Many farmers are. In North Carolina, Ms. Overman, 57, said she could not handle another bad year. Last season, she lost $450,000 when most of her wheat and soybeans were wiped out by a hurricane, the second in three years.
Her son and son-in-law have both come home to farm. “But neither of them wants to plant one grain because they see no future in it,” she said. “They would be seventh generation, but they’re tired of going to the bank and getting a loan and not being able to pay it back.”
Each bushel of soybeans costs her about $10.35 to grow, she said. The sale price last week, when her family finished planting 1,500 acres of early beans, was $8.03. This month, after exhausting their credit, Ms. Overman and her husband had to borrow on their life insurance to pay the bills.
“I’m feeling more like this short-term pain is already long-term pain,” she said.
Ms.

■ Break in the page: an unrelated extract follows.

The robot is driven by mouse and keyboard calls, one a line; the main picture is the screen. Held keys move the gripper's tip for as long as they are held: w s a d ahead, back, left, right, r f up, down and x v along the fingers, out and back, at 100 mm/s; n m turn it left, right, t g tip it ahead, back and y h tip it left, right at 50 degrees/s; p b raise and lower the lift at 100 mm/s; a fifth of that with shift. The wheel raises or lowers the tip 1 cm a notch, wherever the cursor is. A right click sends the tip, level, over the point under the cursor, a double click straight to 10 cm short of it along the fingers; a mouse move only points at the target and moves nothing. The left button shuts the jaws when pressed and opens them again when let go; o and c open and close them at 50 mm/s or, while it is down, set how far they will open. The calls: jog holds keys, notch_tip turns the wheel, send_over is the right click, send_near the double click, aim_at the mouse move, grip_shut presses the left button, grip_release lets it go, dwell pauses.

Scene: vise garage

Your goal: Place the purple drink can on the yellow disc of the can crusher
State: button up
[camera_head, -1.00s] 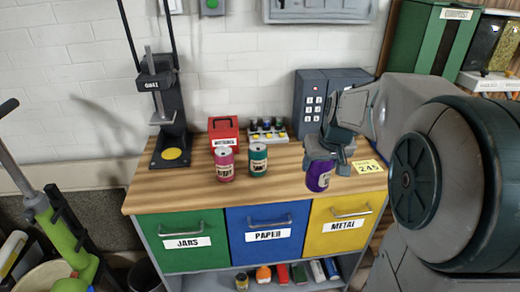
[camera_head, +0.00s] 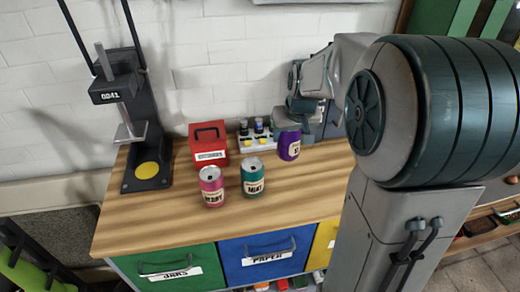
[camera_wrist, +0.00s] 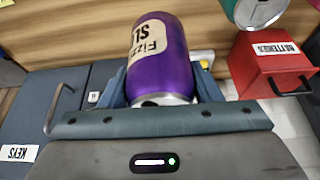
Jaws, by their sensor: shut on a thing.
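The purple drink can (camera_head: 289,146) is held in my gripper (camera_head: 287,125), to the right of the teal can and above the workbench top. In the wrist view the purple can (camera_wrist: 160,60) sits between the fingers of my gripper (camera_wrist: 160,92), its label facing up-left. The can crusher (camera_head: 120,92) stands at the left end of the bench against the wall. Its yellow disc (camera_head: 147,170) lies bare on the dark base, under the raised press plate. My gripper is well to the right of the disc.
A pink can (camera_head: 211,187) and a teal can (camera_head: 254,177) stand on the bench (camera_head: 165,222) between crusher and gripper. A red box (camera_head: 207,147) and a battery tray (camera_head: 256,135) stand behind them. The grey key cabinet (camera_wrist: 40,120) is close to my gripper.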

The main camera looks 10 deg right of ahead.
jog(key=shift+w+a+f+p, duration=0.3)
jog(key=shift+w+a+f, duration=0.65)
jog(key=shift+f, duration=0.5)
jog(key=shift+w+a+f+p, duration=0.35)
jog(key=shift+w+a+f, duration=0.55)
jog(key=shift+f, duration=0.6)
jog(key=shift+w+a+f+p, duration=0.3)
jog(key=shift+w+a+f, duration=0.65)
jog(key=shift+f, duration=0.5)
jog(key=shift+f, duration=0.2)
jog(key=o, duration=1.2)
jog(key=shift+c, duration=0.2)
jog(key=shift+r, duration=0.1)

Overman thinks the president will get a good deal with China, but she worries that it will not be in time for her farm. “The way to make it worth it,” she said, “is to sign a deal, and then backtrack to try to compensate for losses.”
Mr. Goplin, too, said he believed that Mr. Trump would do all he could to help. “It makes me feel really good to hear Trump say farmers are important to this country,” he said. “That’s what makes me want to stick with the president.”
For now, he is grateful that he has only to walk across the road to sell half of his corn crop to his neighbor, a dairy farmer who uses the chopped cobs to feed the cows. As for his soybeans, he will sell them to the local co-op and has no idea where they end up in the global supply chain.
“The happiest day of the year for me is when I get the crop loan paid off,” Mr. Goplin said. “That means I can live to farm another day. If I can farm another year, I won.”